Future Travel Keynote Speaker:Auto, Rail, Aviation
Keynote on future travel industry trends for American Express / TAP in Moscow, by Patrick Dixon, conference speaker. Future of hotels, airlines and travel agents – innovation in the travel industry. Future of business travel and leisure travel. Travel industry continues to be vulnerable to major shocks – politically, global economy, environment or other factors ranging from volcanic eruptions to the Arab Spring. Strategies of travel companies and global corporations are being overtaken by events. Impact of energy prices on future of aviation and global travel.
Expect spectacular growth of aviation and rail travel in emerging economies such as China and India. The irresistible human desire to travel, explore, and gain new experiences will underpin consistent global growth in travel and tourism, despite new carbon and aviation taxes. Globalisation will also continue to force executives to sacrifice home life for travel, despite growth of teleworking and virtual teams.

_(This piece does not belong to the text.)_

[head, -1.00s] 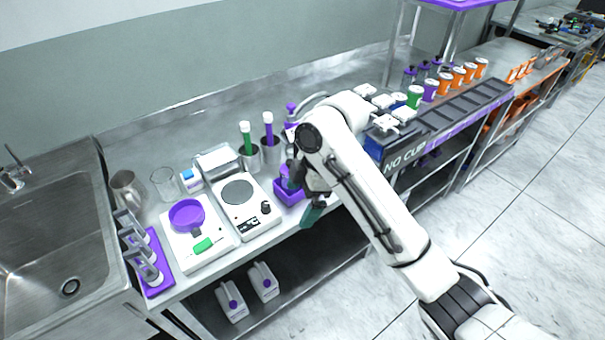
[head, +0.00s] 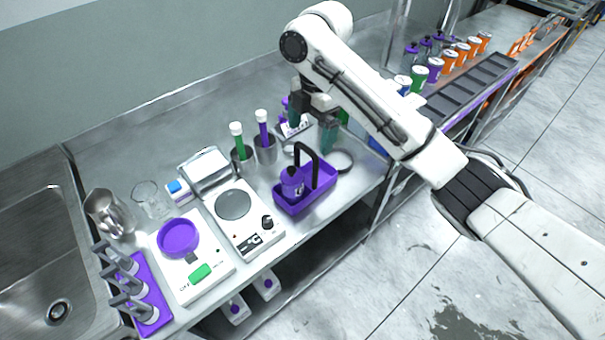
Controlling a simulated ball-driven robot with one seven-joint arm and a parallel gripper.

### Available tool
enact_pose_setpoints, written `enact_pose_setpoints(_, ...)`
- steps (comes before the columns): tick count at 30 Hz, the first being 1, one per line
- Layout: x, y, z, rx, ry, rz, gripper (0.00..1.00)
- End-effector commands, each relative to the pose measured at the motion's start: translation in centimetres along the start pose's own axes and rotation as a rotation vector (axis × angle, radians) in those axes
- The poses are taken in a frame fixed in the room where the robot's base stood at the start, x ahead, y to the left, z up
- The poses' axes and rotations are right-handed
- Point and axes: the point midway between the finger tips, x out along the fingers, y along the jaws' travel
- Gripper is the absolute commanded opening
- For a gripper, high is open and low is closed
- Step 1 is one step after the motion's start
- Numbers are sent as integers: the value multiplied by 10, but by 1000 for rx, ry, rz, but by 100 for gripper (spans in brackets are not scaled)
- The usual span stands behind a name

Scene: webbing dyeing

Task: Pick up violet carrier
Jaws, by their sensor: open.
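The violet carrier (head: 322,197) stands upright on the steel bench, right of the hotplate. It is an open tray with a dark arched handle (head: 313,160) across it, and a small violet bottle (head: 291,184) sits in its left part. My gripper (head: 311,128) is open, with teal-tipped fingers spread apart. In the picture it appears just above the handle's top; its exact height and depth over the handle cannot be told. Nothing shows between the fingers.
A hotplate (head: 250,233) and a scale with a violet dish (head: 178,238) stand left of the carrier. Metal cups (head: 265,150) holding violet and green tubes stand behind it. A ring (head: 343,161) lies to its right. The bench's front edge is close.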

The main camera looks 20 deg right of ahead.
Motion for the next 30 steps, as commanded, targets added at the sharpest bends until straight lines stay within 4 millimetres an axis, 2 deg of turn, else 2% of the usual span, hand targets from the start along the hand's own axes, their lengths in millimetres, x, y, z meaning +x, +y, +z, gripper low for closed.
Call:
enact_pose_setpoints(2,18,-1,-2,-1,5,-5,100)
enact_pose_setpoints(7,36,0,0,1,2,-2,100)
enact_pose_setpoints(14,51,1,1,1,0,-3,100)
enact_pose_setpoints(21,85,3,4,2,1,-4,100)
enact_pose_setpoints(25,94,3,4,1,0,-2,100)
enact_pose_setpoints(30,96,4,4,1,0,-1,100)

Business travel will grow every year over the next 20-30 years, powered by growth in emerging markets, while travel within the EU and the US will remain relatively static. Russia internal and international air travel will also grow rapidly. Asia will represent more than 40% of the global economy in Purchasing Power Parity by 2015.
China travel bookings are already worth more than $100bn a year of which $15bn was booked online in 2012 – up 500% on 2008 figures. Expect huge changes in how people are organizing their own travel.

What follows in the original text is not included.